Planet Gore

Food for Fuel II

To follow up my food-for-fuel madness post, there is some disturbing (but not surprising) news re: the price of corn. According to a government report released Monday, 8 percent fewer acres of corn will be planted this year by U.S. farmers, while soybean and wheat acreage will increase by 18 percent and 6 percent, respectively.
More on this from the WSJ (subscription required):

Terry Roggensack, principal at The Hightower Report, a Chicago-based commodities forecast service, said U.S. corn supplies will be “extremely tight.” Stocks of corn just before the new harvest could fall to a decades-long low of 636 million bushels, compared with 1.4 billion bushels currently. If corn usage remains unchanged and if yields are the same as last year, he says, “we’ll run out of corn.”

Scott Faber at the Washington-based Grocery Manufacturers Association, says, “Clearly, Congress needs to revisit the food-to-fuel mandates in light of today’s crop report.” Mr.

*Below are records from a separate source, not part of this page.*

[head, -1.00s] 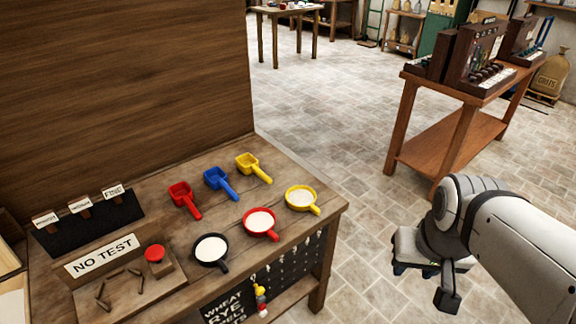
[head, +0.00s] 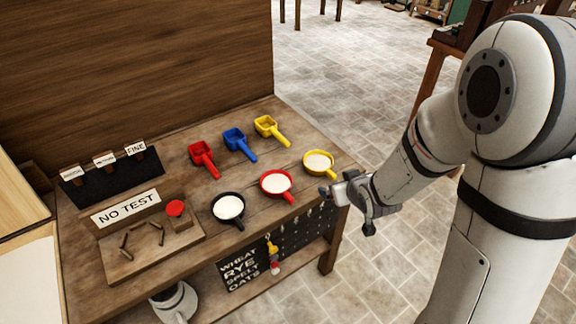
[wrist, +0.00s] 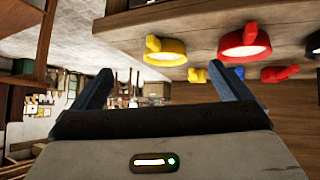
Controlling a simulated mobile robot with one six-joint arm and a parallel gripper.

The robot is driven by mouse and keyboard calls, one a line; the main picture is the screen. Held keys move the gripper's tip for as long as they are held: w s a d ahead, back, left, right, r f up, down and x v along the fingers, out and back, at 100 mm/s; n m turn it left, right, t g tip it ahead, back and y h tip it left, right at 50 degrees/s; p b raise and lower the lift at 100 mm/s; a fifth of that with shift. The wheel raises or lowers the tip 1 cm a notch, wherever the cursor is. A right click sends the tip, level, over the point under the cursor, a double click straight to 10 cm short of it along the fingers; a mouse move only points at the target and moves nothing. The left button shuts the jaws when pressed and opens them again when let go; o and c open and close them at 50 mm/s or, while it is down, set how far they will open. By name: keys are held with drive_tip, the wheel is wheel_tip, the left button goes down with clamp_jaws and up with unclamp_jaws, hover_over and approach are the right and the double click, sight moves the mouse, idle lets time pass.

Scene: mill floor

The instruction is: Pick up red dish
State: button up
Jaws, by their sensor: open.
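The red dish (head: 277,184) is a small round pan with white contents and a short handle. It stands on the wooden bench between the black dish (head: 228,208) and the yellow dish (head: 318,163). My gripper (head: 348,208) is open and empty, at the bench's right front edge, to the right of the red dish and apart from it. In the wrist view the red dish (wrist: 245,42) shows at the upper right, beyond my right finger, with the yellow dish (wrist: 165,52) to its left.
Red (head: 203,158), blue (head: 238,144) and yellow (head: 270,131) scoops lie behind the dishes. A chalkboard (head: 240,268) and small hanging items are on the bench front. Floor to the right is free.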

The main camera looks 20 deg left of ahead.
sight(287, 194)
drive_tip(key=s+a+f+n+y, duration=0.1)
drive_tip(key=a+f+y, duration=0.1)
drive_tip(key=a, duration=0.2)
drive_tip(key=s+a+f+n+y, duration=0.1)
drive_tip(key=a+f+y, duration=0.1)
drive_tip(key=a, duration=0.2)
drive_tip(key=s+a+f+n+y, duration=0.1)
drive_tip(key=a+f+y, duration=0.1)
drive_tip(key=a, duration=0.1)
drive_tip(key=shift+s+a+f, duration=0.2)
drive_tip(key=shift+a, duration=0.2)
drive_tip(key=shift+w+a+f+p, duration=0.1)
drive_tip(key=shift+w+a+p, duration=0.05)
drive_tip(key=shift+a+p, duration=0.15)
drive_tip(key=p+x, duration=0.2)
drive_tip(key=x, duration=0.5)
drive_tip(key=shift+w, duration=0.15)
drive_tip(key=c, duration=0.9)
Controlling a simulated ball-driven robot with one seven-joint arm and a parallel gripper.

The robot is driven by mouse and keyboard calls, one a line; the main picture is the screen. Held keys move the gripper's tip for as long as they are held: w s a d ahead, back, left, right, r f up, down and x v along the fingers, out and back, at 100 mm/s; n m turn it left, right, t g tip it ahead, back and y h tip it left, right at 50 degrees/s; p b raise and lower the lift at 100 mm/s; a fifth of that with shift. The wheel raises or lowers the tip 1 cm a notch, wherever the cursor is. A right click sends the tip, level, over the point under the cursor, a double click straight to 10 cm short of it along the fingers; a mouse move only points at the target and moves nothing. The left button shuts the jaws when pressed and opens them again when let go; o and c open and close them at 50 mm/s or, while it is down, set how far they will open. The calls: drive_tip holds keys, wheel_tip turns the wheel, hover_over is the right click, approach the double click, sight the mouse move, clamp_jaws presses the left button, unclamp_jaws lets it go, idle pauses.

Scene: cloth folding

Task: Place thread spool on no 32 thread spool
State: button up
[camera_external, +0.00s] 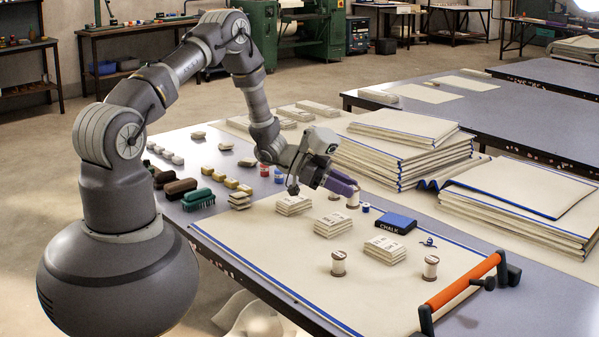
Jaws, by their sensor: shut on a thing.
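My gripper (350,188), with purple fingers, is above the middle of the cream cloth. It is shut on a pale thread spool (353,200), which shows at the fingertips, partly hidden by them. I cannot tell whether the spool touches the surface. Two similar pale spools with brown ends stand upright nearer the camera, a left one (338,264) and a right one (431,267). Small labelled stacks lie on the cloth: a left one (294,206), a middle one (334,225) and a right one (385,250). Their numbers are too small to read, so I cannot tell which spool is no 32.
A blue chalk box (396,223) and a small blue spool (365,208) are right of my gripper. An orange-handled bar (463,281) stands at the front right. Tall folded cloth stacks (402,150) rise behind. Brushes (198,200) lie left. The cloth's front part is mostly clear.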

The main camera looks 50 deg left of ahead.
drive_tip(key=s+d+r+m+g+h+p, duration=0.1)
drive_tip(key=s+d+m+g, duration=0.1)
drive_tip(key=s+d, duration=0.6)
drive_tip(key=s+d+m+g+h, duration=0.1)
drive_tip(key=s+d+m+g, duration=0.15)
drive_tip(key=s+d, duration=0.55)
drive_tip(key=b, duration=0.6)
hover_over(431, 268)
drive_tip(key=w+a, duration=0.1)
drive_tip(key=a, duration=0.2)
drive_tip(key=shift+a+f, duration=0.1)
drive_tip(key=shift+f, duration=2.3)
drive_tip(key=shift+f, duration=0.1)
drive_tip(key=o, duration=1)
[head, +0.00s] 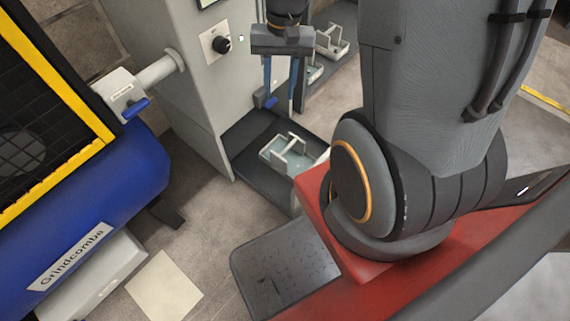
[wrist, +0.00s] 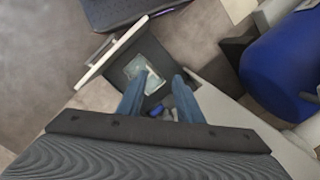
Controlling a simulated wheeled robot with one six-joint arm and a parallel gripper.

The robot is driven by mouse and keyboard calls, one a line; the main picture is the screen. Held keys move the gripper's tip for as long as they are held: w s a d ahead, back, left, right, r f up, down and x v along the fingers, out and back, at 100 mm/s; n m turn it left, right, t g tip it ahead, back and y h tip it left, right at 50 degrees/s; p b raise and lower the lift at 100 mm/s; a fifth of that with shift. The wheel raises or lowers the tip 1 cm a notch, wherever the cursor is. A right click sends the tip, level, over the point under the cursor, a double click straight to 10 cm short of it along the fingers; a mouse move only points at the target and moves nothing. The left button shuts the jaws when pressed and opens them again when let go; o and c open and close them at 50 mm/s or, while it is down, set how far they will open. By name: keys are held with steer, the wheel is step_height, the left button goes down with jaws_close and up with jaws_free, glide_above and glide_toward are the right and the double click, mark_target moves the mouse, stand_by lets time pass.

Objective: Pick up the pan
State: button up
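A shallow pale teal pan (head: 272,152) with a light raised handle (head: 290,143) sits on a dark low platform (head: 245,135) at the foot of a grey cabinet. My gripper (head: 281,102) hangs above and behind the pan in the head view, with its two blue fingers pointing down. The fingers are apart with nothing between them. In the wrist view the pan (wrist: 141,82) lies beyond the open fingertips (wrist: 156,92), nearer the left finger.
The grey cabinet (head: 190,75) with a black knob (head: 221,44) stands left of my gripper. More pale trays (head: 331,42) stand farther back. A blue machine (head: 95,205) with a yellow-edged grille is at left. Bare floor lies between it and the platform.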

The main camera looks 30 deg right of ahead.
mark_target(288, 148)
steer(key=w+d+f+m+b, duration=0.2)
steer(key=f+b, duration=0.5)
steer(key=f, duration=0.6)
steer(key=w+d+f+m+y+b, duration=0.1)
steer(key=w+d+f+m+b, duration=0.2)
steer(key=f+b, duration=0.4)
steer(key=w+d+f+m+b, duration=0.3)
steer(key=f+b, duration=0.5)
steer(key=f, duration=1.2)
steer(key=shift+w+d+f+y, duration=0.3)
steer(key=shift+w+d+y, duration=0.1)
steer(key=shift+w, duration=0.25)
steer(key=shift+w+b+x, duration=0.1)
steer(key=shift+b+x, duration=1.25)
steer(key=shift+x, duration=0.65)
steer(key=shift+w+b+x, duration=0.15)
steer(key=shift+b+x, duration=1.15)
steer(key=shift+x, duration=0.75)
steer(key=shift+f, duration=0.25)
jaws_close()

Faber says his organization expects food inflation to be more than 8% this year. Last year, food inflation was around 4%.

From the NYT:

Corn prices shot higher on the planting report, going over $6 a bushel for the first time. Joe Victor, an analyst with the market research firm Allendale, said he expected corn to rise as high as $7.50 by the summer.

And from the LA Times:

With corn prices already pushing up food prices, a spokesman for the Grocery Manufacturers Assn. called the projection ‘alarming’ and warned that the estimate bodes ill for consumers at the supermarket. “Food prices are rising twice as fast as inflation, placing significant pressure on American families who are already suffering from economic uncertainty,” spokesman Scott Faber said.

The decline in the amount of farmland that will be devoted to growing corn this year will worsen the effect of “food-to-fuel mandates which are resulting in massive increases in food prices,” Faber said.
Grocery prices are rising at more than a 5% rate this year, the fastest increase since 1990, according to the Department of Labor.
Food producers are worried about the decline because corn is a building block for a wide range of foods. It is feed for dairy cows and egg-laying hens. It fattens cattle, hogs and chickens. Corn syrup is the third-largest ingredient in Heinz ketchup and is the sweetener that goes into soda pop and hundreds of other food items.”

Sorry, shoppers. Don’t forget to thank all the politicians and activists who have jumped on the food-for-fuel bandwagon, your household budgets be damned.